China Eclipses "Great Gatsby" In Boosting Tiffany's Growth

    Although Tiffany & Co. had hoped to turn around lagging profits with anniversary- and Gatsby-related marketing efforts in North America, rising sales in China have been the true first-quarter savior.
    Jing DailyAuthor
      Published   in Fashion

    Despite Major Promos In North America, China Turns In Highest Profits

    Tiffany & Co.'s "Diamond Pavilion" at a China shopping mall as part of a promotion for its 175th anniversary. (Retail Design Blog)

    After cutting its overall quarterly profit forecasts three times last year, Tiffany & Co. has reported that the China market has been integral to turning its lagging growth around with a 14 percent rise in first-quarter sales in the country.

    The increase, which was significantly higher than 6 percent sales growth for the Americas, led to a total revenue growth rate of 9.3 percent in the first quarter. China also boosted regional sales, as Japan, the company's second-largest market, only saw 2 percent growth as a result of currency depreciation.
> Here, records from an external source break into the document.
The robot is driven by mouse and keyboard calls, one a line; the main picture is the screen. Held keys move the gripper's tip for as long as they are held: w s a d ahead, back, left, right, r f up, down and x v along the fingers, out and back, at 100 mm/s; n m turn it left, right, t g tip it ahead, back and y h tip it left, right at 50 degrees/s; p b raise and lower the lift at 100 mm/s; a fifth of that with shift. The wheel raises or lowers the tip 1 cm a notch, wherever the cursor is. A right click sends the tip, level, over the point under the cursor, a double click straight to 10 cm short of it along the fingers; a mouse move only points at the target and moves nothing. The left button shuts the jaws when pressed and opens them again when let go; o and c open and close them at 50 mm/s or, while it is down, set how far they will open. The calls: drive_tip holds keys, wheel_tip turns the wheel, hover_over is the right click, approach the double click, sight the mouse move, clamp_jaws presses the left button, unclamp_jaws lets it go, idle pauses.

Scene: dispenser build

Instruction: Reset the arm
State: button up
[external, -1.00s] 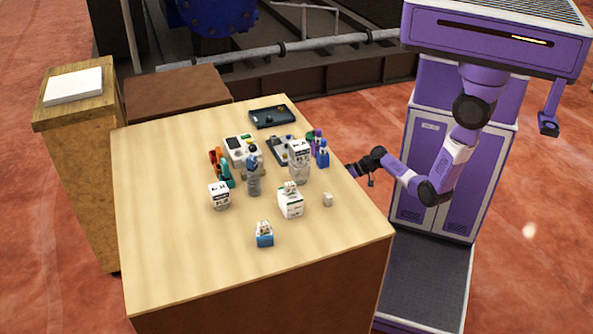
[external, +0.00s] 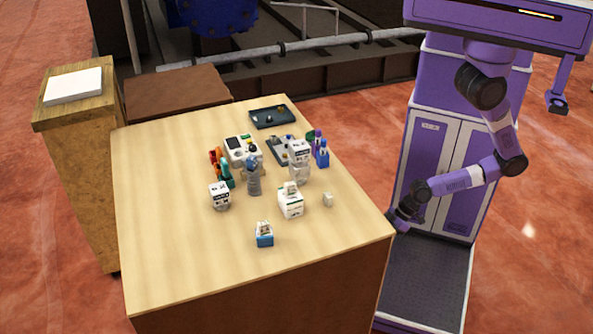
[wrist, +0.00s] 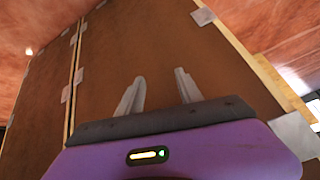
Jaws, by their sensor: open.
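My gripper (external: 400,218) hangs beside the right edge of the wooden table (external: 170,250), close to my purple body. In the wrist view my gripper (wrist: 158,92) shows two grey fingers spread apart with nothing between them. They face a brown panel (wrist: 150,40) with light edges and grey metal corner pieces. In the external view my arm is bent, with its forearm sloping down to the left toward the table's edge. The fingertips are too small to make out there.
On the table stand a white carton (external: 290,203), a small blue container (external: 264,236), a labelled jar (external: 219,196), a grey bottle (external: 253,178), a white device (external: 240,150) and a dark tray (external: 272,117). A small white cube (external: 328,199) lies near the right edge. The table's front is clear.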

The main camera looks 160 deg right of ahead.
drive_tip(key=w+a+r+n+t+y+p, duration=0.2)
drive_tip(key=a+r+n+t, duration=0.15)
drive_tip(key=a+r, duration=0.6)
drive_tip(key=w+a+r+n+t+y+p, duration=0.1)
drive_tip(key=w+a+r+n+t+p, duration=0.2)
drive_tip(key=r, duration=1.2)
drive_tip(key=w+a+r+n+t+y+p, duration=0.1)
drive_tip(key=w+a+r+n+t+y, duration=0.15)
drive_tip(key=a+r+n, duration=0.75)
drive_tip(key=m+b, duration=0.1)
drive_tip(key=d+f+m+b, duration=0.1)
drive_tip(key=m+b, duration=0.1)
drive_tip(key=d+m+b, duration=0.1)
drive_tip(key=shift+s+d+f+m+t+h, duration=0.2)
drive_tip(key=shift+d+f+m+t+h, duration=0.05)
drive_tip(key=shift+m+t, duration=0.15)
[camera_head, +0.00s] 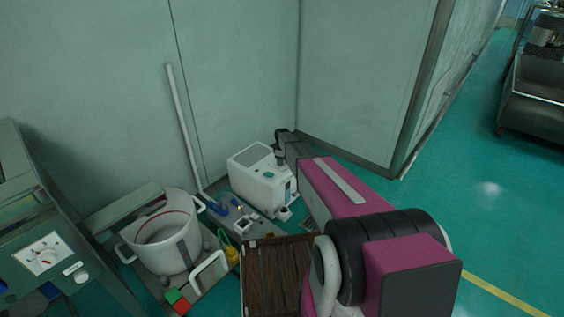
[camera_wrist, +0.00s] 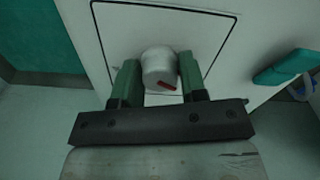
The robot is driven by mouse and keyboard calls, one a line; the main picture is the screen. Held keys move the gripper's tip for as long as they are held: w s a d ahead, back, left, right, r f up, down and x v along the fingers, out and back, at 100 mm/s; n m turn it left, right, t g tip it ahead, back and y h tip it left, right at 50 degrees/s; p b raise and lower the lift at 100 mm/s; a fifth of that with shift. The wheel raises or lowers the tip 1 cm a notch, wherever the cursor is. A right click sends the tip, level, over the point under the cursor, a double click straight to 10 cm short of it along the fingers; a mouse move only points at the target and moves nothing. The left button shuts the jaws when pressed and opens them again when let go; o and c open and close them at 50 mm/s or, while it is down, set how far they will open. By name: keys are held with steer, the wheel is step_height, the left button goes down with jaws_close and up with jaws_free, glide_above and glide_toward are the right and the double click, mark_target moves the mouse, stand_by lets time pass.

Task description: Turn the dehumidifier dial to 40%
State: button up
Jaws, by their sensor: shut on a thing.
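The dehumidifier is a white box (camera_head: 256,186) with a grey top grille, standing near the wall corner in the head view. In the wrist view its white panel (camera_wrist: 205,35) has a black outline. A round white dial (camera_wrist: 159,66) with a short red mark sticks out of this panel. My gripper (camera_wrist: 158,63) has its two green fingers on either side of the dial and is shut on it. In the head view my gripper (camera_head: 281,158) reaches the dehumidifier's top. The dial's scale and the 40% mark cannot be read.
A white pot (camera_head: 165,256) with handles stands left of the dehumidifier. A control panel with its own dial (camera_head: 42,255) is at the far left. A wooden crate (camera_head: 258,282), a white pole (camera_head: 183,125) and small items are close by. Open green floor lies right.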

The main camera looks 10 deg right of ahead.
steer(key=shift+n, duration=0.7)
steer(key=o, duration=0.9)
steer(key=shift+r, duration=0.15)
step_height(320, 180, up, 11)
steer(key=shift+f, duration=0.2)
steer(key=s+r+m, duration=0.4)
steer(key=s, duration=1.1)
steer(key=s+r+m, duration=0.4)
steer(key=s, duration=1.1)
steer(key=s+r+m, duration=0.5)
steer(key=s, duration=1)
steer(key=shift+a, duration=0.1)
    The jeweler's recent Asia strategy has involved new store openings and targeted advertising, and it has particularly been pushing expansion in China. This year marks a turnaround for the brand after disappointing silver sales in China last year actually dampened overall growth.

    Tiffany's hoped that North American marketing efforts revolving around the brand's 175th anniversary and promotions tied into Valentine's Day and the release of The Great Gatsby would help sales in the region, but China ended up the being the true savior. The company's Gatsby- and anniversary-related marketing was not absent in China, as it provided jewelry for a Vogue China photo shoot using fashion from the film and heavily promoted diamonds in connection with the anniversary.

    Chinese demand for hard assets such as jewelry continues to be high, as evidenced by skyrocketing gold demand last month that saw long lines out the doors of jewelry stores and emptied inventories throughout the country. China's notoriously high diamond demand has been projected to slow from 20 percent to 10 percent this year, but has seen a rise in demand for mass-market stones.